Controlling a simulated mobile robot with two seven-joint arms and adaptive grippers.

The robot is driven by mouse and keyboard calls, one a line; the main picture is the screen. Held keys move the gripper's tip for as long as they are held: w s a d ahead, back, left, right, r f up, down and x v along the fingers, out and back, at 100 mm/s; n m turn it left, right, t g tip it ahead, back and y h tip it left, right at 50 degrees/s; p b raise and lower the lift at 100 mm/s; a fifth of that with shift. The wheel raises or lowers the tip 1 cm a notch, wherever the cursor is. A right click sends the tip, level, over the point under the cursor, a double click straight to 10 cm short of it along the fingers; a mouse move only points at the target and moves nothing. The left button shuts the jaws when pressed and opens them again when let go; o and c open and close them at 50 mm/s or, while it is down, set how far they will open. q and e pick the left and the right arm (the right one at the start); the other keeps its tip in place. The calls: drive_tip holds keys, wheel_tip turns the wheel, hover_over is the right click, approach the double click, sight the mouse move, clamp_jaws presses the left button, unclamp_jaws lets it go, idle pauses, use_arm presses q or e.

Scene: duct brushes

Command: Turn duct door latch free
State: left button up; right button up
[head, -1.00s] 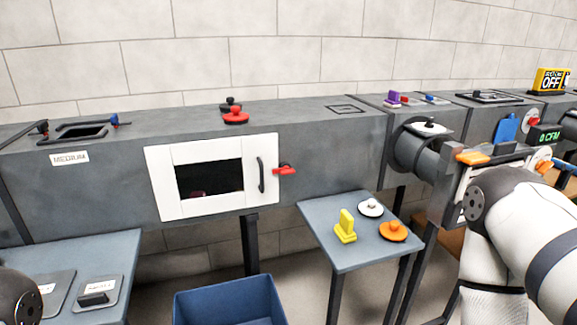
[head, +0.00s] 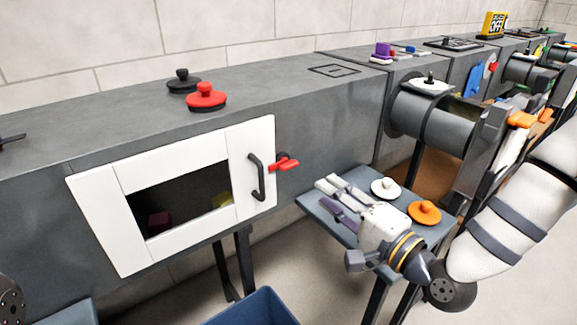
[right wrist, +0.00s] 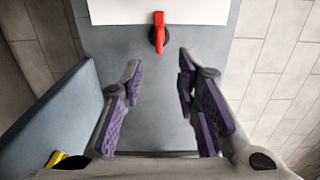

※ ※ ※

### Do this:
Count every line in the data that contains the word "duct", then give that count and nothing else.

### Full response:
2